■ Aim of the task: In the records below, find each line containing the word "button" and copy it.

■ Extracted entries:
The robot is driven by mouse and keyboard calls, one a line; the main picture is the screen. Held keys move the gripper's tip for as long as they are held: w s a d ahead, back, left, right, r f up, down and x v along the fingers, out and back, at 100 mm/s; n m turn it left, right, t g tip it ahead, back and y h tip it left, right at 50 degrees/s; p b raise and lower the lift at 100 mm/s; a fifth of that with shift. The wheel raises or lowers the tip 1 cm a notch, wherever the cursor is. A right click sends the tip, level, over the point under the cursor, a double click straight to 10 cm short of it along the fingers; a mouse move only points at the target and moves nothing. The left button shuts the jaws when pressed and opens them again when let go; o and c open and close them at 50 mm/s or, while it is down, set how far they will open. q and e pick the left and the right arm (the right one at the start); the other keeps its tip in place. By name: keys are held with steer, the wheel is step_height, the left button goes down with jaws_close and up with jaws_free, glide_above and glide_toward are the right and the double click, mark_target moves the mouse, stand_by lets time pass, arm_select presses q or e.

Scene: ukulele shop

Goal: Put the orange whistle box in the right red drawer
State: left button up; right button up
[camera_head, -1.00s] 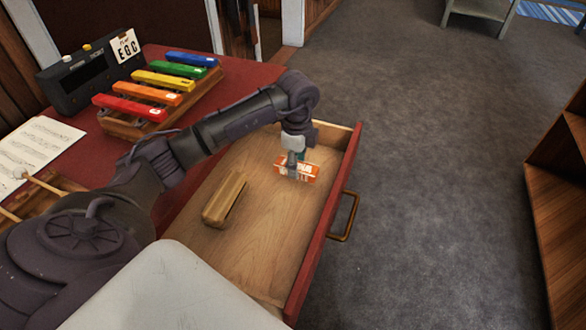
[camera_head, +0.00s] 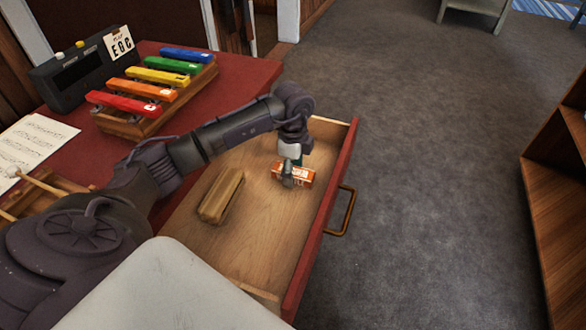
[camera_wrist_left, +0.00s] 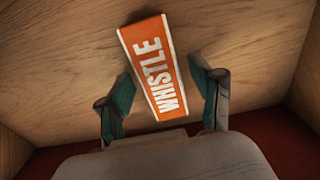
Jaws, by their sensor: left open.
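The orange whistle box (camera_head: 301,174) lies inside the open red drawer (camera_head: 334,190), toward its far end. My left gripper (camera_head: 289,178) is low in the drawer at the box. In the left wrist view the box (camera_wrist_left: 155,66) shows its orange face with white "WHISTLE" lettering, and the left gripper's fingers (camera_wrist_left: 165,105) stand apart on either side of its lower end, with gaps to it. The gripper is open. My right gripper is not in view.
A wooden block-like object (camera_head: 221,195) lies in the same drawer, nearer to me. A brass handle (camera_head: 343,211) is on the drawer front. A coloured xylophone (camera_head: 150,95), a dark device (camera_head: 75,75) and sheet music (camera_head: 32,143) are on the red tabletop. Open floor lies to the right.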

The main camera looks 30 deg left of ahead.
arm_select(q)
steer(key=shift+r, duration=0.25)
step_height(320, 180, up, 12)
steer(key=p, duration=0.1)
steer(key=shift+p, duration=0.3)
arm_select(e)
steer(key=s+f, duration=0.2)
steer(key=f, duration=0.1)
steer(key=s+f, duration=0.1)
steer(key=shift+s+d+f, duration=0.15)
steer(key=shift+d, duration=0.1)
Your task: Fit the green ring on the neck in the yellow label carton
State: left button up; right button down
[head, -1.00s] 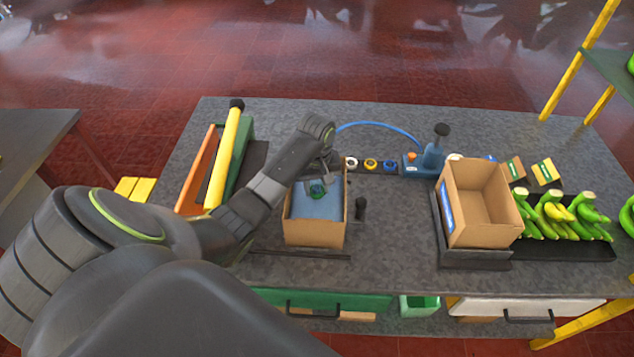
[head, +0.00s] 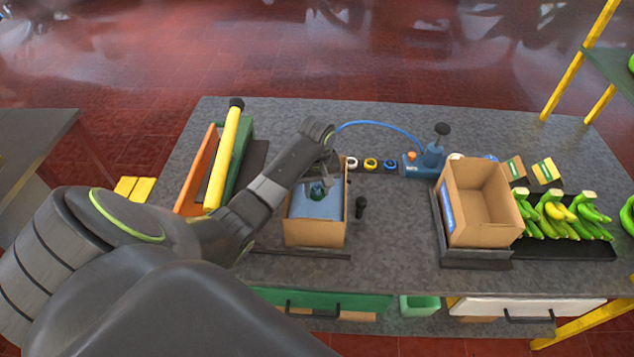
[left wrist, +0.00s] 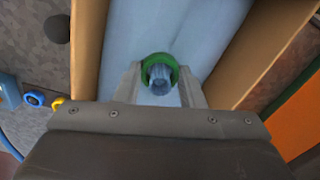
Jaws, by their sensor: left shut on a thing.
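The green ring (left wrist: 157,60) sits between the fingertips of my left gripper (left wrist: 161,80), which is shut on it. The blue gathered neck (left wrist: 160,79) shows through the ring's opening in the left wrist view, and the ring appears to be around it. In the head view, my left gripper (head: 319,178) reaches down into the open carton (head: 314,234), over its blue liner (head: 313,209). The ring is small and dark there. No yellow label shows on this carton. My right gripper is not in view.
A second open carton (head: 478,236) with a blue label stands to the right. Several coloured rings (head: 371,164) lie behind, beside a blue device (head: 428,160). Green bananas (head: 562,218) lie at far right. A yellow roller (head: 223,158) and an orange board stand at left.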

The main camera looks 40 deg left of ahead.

■ Task solution:
The robot is driven by mouse and keyboard calls, one a line; the main picture is the screen. Held keys move the gripper's tip for as long as they are held: w s a d ahead, back, left, right, r f up, down and x v along the fingers, out and back, at 100 mm/s; n m turn it left, right, t g tip it ahead, back and y h tip it left, right at 50 degrees/s; p b raise and lower the lift at 100 mm/s; a fifth of that with shift. The wheel raises or lowers the tip 1 cm a notch, wherever the cursor is. A right click sends the tip, level, over the point under the cursor, a double click straight to 10 cm short of it along the fingers; a mouse move only points at the target and moves nothing. The left button shuts the jaws when pressed and opens them again when let go; o and c open and close them at 50 mm/s or, while it is down, set how far they will open. q and e pick the left and the right arm (the right one at the start); the other keeps its tip in place. By name: keys are held with steer, the wheel is step_height, the left button goes down with jaws_close and up with jaws_free, glide_above and glide_toward are the right and the double click, mark_target moves the mouse, stand_by lets time pass, arm_select presses q or e.
State: left button up; right button up
State: left button up; right button down

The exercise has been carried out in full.